In the case of P. & R. Ry. Co. v. Schurtz et al., 84 Ill. 135, that court also uses the following language: ‘‘As we have seen, the fact a party has or might sustain injury indirectly constitutes no valid reason why a corporation may not enter its own lands, or upon land of others in which he has no interest, to construct a railway or other public improvement. That is this exact case. The objectionable track is constructed wholly in the street, the fee of which is conceded to be in the municipal corporation granting the license. No property of complainants has been taken for public uses, nor is there any reason for condemning any portion of it.
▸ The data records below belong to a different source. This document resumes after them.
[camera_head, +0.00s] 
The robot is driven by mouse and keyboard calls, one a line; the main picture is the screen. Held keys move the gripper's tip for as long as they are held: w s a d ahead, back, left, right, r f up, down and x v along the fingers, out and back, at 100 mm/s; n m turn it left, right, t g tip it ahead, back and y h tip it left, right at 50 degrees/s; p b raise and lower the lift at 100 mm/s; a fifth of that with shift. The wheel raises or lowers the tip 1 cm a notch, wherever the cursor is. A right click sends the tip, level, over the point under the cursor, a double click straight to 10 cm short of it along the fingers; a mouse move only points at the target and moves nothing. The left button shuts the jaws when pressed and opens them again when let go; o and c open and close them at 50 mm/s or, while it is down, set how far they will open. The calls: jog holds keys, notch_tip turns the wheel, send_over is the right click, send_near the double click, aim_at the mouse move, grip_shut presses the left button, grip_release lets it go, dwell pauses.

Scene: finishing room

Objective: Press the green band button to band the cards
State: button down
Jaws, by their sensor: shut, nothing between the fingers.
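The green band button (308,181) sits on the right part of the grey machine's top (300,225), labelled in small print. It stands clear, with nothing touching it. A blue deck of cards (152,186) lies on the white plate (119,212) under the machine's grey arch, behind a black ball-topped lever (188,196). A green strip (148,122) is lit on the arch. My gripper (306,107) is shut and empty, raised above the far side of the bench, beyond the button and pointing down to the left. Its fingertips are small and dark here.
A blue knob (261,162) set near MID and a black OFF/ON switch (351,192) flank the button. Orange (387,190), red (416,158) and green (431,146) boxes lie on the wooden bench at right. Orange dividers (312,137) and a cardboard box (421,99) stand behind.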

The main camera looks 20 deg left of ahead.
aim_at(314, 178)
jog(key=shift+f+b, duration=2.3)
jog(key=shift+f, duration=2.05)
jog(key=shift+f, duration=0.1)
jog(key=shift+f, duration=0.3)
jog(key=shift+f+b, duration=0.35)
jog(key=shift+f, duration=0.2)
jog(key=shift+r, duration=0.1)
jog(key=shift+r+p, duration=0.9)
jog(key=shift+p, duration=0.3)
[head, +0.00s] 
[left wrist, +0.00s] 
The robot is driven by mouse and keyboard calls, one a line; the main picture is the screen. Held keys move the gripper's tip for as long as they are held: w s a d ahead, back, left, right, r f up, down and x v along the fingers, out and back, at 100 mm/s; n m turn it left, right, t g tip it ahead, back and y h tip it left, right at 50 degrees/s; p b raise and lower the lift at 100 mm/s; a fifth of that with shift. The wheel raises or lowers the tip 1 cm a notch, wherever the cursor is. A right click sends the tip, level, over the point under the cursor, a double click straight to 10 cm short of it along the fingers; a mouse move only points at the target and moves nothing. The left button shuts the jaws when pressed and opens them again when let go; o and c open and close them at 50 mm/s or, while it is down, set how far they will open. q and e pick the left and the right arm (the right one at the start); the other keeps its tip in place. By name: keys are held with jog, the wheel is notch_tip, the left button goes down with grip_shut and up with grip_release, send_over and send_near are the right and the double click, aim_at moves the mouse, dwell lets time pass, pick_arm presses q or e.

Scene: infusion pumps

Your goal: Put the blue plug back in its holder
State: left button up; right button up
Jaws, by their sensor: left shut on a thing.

And if the owners have sustained any damages as a result from what the railroad company has done, under its charter, on other lands under a license from the owner of the fee, redress can be had in an appropriate action at law. Such cases can be referred to no general head of equity jurisdiction. As was said in Stetson v. Chicago & Evanston Railroad, supra, the party complaining will be left to his action at law. When he has settled the question of his right to damages, and ascertained the measure, if any reason exists, as on account of insolvency, why he cannot have execution of the' same, equity will then assist him by injunction or otherwise, but not before.” See, also, Krone v. K. C. E. R. R. Co., 50 Hun. 431, 3 N. Y. Sup. 149.

We hold, therefore, that upon the facts presented in this case the plaintiff was not entitled to injunctive relief, and the judgment' and the order denying a new trial are affirmed.

McCOY, J., took no part in this case.